Dataset content:
......

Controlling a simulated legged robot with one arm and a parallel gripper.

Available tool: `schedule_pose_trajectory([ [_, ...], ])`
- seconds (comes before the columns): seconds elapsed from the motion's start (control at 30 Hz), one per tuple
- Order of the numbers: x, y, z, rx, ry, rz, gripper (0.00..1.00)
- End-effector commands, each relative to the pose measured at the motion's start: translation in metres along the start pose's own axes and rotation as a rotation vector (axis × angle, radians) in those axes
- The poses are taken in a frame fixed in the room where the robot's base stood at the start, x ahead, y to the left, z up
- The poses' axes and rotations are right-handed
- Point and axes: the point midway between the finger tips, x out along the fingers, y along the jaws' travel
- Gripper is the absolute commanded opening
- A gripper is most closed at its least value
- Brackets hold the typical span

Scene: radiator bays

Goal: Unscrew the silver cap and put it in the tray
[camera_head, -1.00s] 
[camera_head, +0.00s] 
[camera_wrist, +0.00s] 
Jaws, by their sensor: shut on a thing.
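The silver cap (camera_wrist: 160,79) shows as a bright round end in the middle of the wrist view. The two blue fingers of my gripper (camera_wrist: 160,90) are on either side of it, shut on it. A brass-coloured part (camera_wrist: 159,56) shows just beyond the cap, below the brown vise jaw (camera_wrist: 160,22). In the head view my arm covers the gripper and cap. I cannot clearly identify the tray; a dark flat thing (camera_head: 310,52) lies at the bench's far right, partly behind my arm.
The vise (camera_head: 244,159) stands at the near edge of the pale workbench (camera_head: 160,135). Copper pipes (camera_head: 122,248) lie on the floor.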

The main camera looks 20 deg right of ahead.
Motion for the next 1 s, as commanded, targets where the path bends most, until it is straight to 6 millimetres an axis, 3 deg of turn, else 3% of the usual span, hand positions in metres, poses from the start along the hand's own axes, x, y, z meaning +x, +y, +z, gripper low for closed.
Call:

......

Exercise:
Identify and extract each line of the listing that contains "commanded".

Finished task:
- Gripper is the absolute commanded opening
Motion for the next 1 s, as commanded, targets where the path bends most, until it is straight to 6 millimetres an axis, 3 deg of turn, else 3% of the usual span, hand positions in metres, poses from the start along the hand's own axes, x, y, z meaning +x, +y, +z, gripper low for closed.

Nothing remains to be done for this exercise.